What is singularly absent in the plans of both aspirants is a proposal to help struggling households.
By the time one of these candidates takes residence in Downing Street, fuel bills will be set to rise yet further.
The Bank of England will probably have hiked interest rates again increasing repayments for those when fixed rate deals come to an end. The continuing war in Ukraine is unlikely to offer respite to volatile markets or reduce fuel costs for motorists and households.
In this unremittingly grim story, the story of struggling Britain in 2022, both Sunak and Truss appear to have little to say except pander to the demands of their rank and file for tax cuts now.
This has all become silly, largely detached from the business of how families are increasingly being forced to make tough spending choices, the kind which does not appear to trouble either of these candidates in their proposed stewardship of the UK household.
The greatest factor in politics to bury a cliché, kick a pledge into touch and jab a delusion is reality.

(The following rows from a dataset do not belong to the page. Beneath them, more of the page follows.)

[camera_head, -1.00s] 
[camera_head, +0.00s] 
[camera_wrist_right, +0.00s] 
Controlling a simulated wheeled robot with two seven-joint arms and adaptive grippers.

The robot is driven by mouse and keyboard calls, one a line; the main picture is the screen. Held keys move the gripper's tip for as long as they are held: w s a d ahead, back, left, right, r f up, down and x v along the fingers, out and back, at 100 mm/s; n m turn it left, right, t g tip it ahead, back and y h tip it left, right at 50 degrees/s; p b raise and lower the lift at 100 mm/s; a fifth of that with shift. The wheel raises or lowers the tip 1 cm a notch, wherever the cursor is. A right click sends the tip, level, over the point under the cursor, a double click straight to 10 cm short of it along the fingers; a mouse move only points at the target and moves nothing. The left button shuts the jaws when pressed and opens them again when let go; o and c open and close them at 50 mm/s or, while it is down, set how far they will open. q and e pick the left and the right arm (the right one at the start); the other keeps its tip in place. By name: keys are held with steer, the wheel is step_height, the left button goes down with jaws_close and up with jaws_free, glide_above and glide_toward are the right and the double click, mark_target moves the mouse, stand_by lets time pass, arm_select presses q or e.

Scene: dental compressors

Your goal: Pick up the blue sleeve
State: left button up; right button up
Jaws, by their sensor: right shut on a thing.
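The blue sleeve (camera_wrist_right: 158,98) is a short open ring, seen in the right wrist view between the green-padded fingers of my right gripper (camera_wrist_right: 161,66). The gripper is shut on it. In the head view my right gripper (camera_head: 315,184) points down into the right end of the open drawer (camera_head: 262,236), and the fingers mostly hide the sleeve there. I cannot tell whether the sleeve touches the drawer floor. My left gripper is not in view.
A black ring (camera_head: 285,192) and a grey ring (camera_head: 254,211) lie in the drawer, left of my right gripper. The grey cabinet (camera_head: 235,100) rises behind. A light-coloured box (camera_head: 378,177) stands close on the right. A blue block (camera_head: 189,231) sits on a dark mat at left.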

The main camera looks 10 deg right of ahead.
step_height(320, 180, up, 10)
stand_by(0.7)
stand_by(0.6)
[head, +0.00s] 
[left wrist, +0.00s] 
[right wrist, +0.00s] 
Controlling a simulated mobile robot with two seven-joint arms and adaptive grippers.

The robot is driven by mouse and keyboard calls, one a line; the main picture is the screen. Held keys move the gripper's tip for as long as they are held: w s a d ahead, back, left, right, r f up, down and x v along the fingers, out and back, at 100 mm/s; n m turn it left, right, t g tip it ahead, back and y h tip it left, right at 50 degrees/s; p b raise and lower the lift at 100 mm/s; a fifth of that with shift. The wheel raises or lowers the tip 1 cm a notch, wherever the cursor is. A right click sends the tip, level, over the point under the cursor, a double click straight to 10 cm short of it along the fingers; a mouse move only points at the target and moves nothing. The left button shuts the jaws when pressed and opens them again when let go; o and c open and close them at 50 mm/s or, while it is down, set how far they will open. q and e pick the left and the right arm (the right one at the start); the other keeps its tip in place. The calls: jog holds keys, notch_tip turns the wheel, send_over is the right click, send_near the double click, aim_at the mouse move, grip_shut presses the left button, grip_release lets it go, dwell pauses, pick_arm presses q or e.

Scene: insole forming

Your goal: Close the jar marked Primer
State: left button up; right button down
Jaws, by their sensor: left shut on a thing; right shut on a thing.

Reality, that world of inconvenience which forces upon a political leader a course of action, and which renders impotence the folly of their own on-the-hoof policy making.
The new Prime Minister will have the most challenging baptism of fire imaginable. Some strikes will have settled, others will start, but the feeling of a country in drift with no-one in charge will persist.
As the winter chills and the fuel bills become unpayable, the rhetoric of this leadership contest will be shown up for what it is: a debate about the interests of the Conservative party and not one that addresses the needs of struggling voters.
But Truss or Sunak will be forced to act, for no Prime Minister can be seen to be aloof to a tsunami of public anger.
The end game of a squabble about tax cuts, net zero, equality legislation and ‘wokeism’ may obsess a class of activist and have the right-wing commentariat frothing at the mouth in indignation about socialism’s all-pervasive destructiveness.
When they all calm down, they will realise how silly this contest has been. They will realise it has been dominated by the wrong agenda.
This government will stand or fall by its management of the cost-of-living crisis. It will require leadership skills I doubt either of these candidates possesses.